US strikes on Iran oil hub raises risk of further disruptions to supply

The first major attack on an island that exports the bulk of Iran’s oil threatens the lifeblood of the Islamic Republic, as well as global supplies in a market already rocked by the two-week-old conflict in the Middle East.

The US bombed military targets on Kharg Island in the Persian Gulf, but spared oil infrastructure for now, President Donald Trump said in a post on his Truth Social account.

He warned Iran’s leaders that he would immediately reconsider that decision if they interfered with ships transiting the Strait of Hormuz.

Iran is heavily reliant on Kharg Island, which processes about nine out of every 10 barrels of its crude exports — mostly to China.

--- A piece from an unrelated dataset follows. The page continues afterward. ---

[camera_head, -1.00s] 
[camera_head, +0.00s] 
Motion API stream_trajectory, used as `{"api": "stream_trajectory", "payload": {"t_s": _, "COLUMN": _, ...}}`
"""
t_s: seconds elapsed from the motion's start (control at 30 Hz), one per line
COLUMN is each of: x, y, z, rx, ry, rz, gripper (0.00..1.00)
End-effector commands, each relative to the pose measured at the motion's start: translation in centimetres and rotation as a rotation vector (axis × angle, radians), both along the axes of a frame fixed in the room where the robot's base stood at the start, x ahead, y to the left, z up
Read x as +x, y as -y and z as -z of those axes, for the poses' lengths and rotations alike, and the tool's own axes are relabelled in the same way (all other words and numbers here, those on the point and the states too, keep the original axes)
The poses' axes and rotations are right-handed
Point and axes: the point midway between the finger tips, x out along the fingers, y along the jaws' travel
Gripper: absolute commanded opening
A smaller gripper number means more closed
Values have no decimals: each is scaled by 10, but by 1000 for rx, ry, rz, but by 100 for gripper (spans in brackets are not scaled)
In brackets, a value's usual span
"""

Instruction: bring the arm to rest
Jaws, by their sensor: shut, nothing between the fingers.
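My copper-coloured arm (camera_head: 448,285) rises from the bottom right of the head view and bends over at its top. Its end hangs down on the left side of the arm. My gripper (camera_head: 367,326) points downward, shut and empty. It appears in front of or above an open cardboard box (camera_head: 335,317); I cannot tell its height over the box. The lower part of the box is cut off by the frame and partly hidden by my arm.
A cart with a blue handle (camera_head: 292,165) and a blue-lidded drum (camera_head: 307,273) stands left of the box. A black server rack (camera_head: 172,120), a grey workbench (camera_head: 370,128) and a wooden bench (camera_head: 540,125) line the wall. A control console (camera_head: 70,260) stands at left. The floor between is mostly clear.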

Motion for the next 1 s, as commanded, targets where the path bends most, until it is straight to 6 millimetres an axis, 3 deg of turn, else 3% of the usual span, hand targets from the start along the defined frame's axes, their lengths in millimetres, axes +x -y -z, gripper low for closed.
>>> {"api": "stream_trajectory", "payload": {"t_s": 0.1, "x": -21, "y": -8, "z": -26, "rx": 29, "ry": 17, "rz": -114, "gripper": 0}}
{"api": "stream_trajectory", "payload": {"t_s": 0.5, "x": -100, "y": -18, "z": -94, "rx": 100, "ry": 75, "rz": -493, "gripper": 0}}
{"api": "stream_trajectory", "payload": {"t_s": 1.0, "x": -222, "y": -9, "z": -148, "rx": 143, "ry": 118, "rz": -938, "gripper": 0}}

An escalation that could impact those flows would further rattle oil markets, after the effective shut-in of Persian Gulf supplies through the Strait of Hormuz that’s sent prices soaring more than 40 per cent since the start of the conflict. 

“This will be likely to impair Iran’s ability to export — it’s Trump trying to escalate in order to de-escalate,” said Rachel Ziemba, a senior fellow at Center for a New American Security. “The biggest risk to oil markets, and the war, is whether Iran retaliates.”

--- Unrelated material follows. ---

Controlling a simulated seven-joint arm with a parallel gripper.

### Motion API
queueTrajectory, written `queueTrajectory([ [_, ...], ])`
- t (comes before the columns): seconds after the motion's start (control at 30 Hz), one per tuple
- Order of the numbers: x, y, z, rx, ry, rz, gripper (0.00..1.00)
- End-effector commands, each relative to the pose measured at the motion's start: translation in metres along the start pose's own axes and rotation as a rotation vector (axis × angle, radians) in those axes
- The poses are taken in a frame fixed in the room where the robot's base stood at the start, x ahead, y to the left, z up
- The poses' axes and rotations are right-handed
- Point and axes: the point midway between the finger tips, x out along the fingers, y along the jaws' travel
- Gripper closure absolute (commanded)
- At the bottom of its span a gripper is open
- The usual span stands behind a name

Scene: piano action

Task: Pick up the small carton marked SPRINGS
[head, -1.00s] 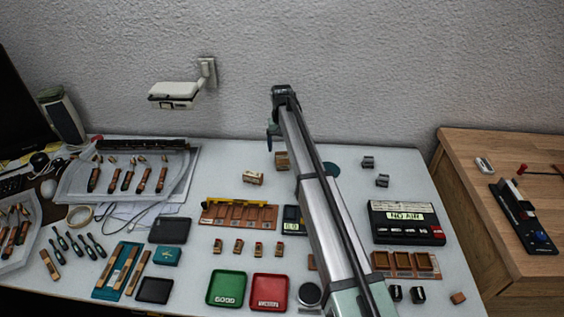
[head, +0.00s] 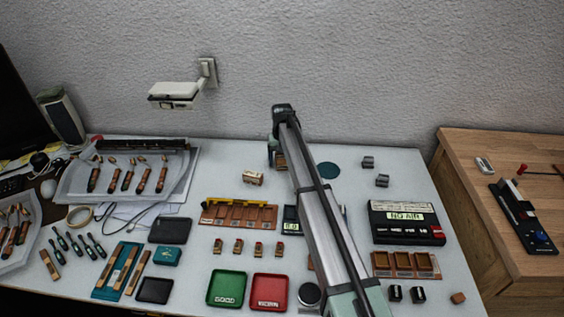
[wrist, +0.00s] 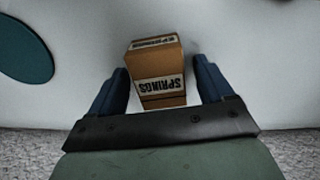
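The small brown carton marked SPRINGS (wrist: 160,68) stands between the two blue fingers of my gripper (wrist: 161,88) in the wrist view. Its label reads upside down there. The fingers are open, one on each side, with a narrow gap to the carton on both sides. In the head view the carton (head: 281,161) is mostly hidden behind my gripper (head: 273,157), which is low at the back of the table.
A second small carton (head: 253,178) lies to the left of my gripper. A dark green disc (head: 329,169) lies to the right, flat on the white table. Two small grey parts (head: 382,181) are farther right. The wall is close behind.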

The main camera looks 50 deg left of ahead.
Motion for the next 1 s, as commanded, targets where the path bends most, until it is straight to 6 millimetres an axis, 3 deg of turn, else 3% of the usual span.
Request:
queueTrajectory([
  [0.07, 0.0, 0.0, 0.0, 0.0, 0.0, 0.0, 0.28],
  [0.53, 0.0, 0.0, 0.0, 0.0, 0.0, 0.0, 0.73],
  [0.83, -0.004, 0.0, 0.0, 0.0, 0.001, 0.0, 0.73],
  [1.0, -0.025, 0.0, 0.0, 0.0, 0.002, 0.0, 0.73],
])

The Islamic Republic’s military threatened to hit US-linked oil targets in the Middle East if Iran’s energy facilities were attacked, Agence-France Presse reported, citing comments to local media by entities linked to the Revolutionary Guard.

If Kharg Island were taken offline, it would rapidly trigger upstream production cuts and put as much as half of Iran’s oil output at risk, JPMorgan Chase & Co. said in a note dated March 8. Iran, which had previously been expected to be among the last of the Persian Gulf producers to shut in, could move ahead of Kuwait and the United Arab Emirates, the bank said.

“I suspect cargo ships will be hesitant to load cargoes when the island is under such a direct threat of military attack from the US,” said Bob McNally, president of Rapidan Energy Group, a Washington-based consulting firm. “That is especially the case if Iran is still disrupting Strait of Hormuz traffic.”